The comprehensive experimental study of "magnetic barriers" generated in this way is relevant for a number of areas, including lateral spin transistors in semiconductor magneto-electronics, micromagnetometry, and fundamental semiconductor research (e.g. quantum states in inhomogeneous magnetic fields, electron-electron scattering in 2DEGs). The three main results chapters are descibed in more detail in the following. Each of them contains results not yet published elsewhere.
1) Transport Through A Simple Magnetic Barrier (50 pages) A simple magnetic barrier is a single, unipolar magnetic field peak generated by a cobalt rectangle on the surface that has only one edge in the active area of the device. The additional resistance caused by this type of barier was first demonstrated by V. Kubrak et al. [Physica E 6, 755 (2000)] and subsequently extended to barriers of larger amplitude, e.g. in Proceedings ICPS 25 and Proceedings of 8th MMM-Intermag. In addition to the results already published, my thesis also presents Monte Carlo simulations. The simulations clearly show that scattering-assisted transmission and electrons skipping along the device edge (some kind of "edge states") both contribute to the conduction across large-amplitude barriers. Some experimental results at temperatures well below 1K are also shown, and the observed conductance steps or oscillations may be the first evidence for the special quantum states within the barrier.
2) Transport Through A Sign-Alternating Magnetic Barrier (36 pages) In contrast to the first system, a bipolar magnetic field modulation is obtained by a thin cobalt stripe running across the Hall bar. This barrier type was first demonstrated by V. Kubrak et al. in [Physica B 256-258, 380 (1998)]. It was subsequently demonstrated that the dependence of the resistance on the magnetization state of the cobalt stripe can be used to infer hard-axis magnetization curves of the stripe [Appl. Phys. Lett. 74, 2507 (1999)]. In my thesis, these results are complemented by results from further samples and a discussion of two theoretical models. Although the Monte Carlo simulation and a semiclassical snake-orbit model both show that scattering into and out of the snake-orbits (trajectories trapped at the zero-field contour in the centre of the barrier) influences the overall conduction through the barrier, neither is able to explain the experimental results quantitatively.

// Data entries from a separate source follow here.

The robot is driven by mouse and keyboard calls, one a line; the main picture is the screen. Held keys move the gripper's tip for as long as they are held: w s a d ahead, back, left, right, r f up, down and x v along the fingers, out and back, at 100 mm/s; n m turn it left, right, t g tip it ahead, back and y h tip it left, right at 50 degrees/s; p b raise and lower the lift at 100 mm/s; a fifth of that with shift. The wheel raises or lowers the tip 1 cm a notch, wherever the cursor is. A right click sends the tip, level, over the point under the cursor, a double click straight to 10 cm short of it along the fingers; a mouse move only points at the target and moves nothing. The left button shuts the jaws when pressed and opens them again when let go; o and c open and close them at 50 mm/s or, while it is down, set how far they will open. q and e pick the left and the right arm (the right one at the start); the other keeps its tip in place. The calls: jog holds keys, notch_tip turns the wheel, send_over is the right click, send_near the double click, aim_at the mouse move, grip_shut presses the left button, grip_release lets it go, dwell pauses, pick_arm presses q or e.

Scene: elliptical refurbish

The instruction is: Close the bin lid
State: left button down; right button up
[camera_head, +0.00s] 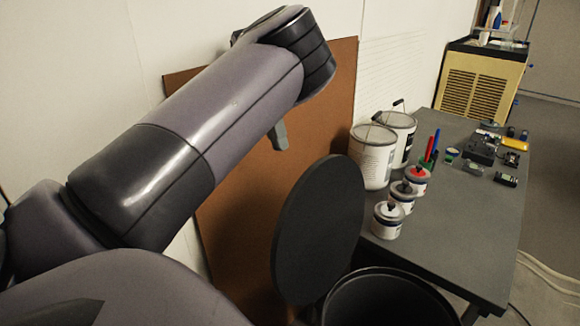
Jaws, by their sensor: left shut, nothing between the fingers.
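The round black bin (427,290) stands at the bottom of the head view, its mouth open. Its flat, round dark lid (320,225) is raised and stands nearly upright on the left side of the rim. My left arm reaches in from the left above the lid. My left gripper (279,136) hangs down behind the arm, up and left of the lid and apart from it. Only a grey tip of it shows; it is shut and empty, and the rest is hidden by the arm. My right gripper is not in view.
A brown board (245,220) leans on the wall behind the lid. A dark table (450,225) on the right holds white buckets (373,160), small jars (387,222) and loose tools. A yellow-fronted cabinet (480,82) stands at the back. Cables lie on the floor at lower right.

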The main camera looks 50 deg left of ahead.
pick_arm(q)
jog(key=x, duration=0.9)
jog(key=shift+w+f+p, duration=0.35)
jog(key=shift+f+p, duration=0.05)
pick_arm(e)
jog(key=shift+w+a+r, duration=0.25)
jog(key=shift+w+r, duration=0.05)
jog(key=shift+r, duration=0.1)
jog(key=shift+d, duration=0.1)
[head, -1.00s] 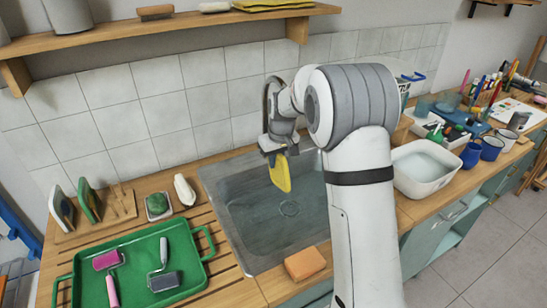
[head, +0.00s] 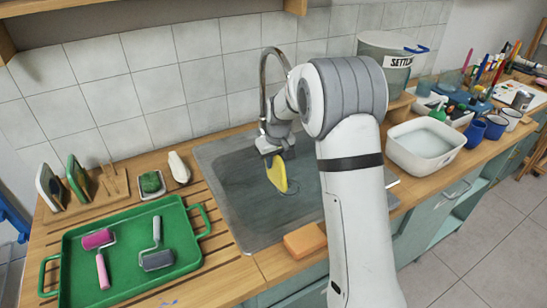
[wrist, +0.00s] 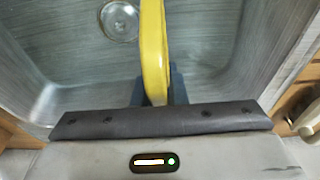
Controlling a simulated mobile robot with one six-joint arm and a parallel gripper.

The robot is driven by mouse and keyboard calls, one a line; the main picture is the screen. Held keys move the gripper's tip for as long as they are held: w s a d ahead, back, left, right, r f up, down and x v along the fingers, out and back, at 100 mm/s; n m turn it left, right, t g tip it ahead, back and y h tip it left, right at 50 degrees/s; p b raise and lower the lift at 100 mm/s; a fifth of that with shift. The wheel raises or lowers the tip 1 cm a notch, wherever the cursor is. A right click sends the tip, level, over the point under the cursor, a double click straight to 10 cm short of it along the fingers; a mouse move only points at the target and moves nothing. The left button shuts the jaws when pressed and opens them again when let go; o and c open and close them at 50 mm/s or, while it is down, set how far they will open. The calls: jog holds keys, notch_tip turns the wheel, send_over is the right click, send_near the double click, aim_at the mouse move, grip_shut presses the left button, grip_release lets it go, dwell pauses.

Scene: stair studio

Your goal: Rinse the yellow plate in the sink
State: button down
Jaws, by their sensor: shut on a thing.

3) Transport Through Arrays Of Sign-Alternating Barriers (26 pages) The final chapter discusses the magnetoresistance due to ferromagnetic gratings when the external field is applied in the plane of the 2DEG. In these systems, a resistance component proportional to T^2 was recently observed by Overend et al. [Physica B 249-251, 326 (1998)] and by Kato et al. e.g. [Phys. Rev. B 58, 4876 (1998)]. This T^2 component was ascribed to electron-electron umklapp scattering from the periodic magnetic field modulation. My thesis presents new results (not yet published elsewhere) showing that the size of the T^2 component is the same for periodic and aperiodic gratings, ruling out umklapp scattering. The semiclassical model for the magnetoresistance (predicting a MR proportional to the resistivity and thus approximatly linear in T at low T) is also discussed in more detail than elsewhere.